To do = Reproduce exactly the line in which "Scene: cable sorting" occurs and all the lines after it, ending with the last line.

Provided material =

········

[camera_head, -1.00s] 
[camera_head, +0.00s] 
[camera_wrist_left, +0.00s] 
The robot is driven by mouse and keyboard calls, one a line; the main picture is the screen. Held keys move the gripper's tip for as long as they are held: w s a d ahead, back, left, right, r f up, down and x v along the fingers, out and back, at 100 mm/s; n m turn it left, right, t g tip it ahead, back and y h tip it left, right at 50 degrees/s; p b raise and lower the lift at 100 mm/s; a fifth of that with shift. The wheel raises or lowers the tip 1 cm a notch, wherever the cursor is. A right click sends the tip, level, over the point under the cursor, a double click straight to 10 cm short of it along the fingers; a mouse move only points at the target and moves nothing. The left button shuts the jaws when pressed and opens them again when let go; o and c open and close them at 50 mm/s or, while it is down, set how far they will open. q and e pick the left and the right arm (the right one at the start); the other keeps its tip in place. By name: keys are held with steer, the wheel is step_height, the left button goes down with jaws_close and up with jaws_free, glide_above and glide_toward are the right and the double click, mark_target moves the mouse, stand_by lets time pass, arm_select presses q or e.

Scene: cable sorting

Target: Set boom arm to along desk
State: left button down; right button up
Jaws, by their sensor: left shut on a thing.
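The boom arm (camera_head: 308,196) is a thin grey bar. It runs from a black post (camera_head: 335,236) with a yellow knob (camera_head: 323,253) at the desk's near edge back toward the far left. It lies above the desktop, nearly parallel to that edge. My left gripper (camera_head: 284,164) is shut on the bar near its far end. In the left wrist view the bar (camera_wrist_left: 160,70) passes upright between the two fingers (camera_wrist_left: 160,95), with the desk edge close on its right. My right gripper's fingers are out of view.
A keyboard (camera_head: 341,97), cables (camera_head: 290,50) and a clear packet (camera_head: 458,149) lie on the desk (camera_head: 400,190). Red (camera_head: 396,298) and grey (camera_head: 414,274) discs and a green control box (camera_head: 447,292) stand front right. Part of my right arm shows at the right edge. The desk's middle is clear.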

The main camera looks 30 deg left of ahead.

········

Exercise output =
Scene: cable sorting

Target: Set boom arm to along desk
State: left button down; right button up
Jaws, by their sensor: left shut on a thing.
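The boom arm (camera_head: 308,196) is a thin grey bar. It runs from a black post (camera_head: 335,236) with a yellow knob (camera_head: 323,253) at the desk's near edge back toward the far left. It lies above the desktop, nearly parallel to that edge. My left gripper (camera_head: 284,164) is shut on the bar near its far end. In the left wrist view the bar (camera_wrist_left: 160,70) passes upright between the two fingers (camera_wrist_left: 160,95), with the desk edge close on its right. My right gripper's fingers are out of view.
A keyboard (camera_head: 341,97), cables (camera_head: 290,50) and a clear packet (camera_head: 458,149) lie on the desk (camera_head: 400,190). Red (camera_head: 396,298) and grey (camera_head: 414,274) discs and a green control box (camera_head: 447,292) stand front right. Part of my right arm shows at the right edge. The desk's middle is clear.

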The main camera looks 30 deg left of ahead.

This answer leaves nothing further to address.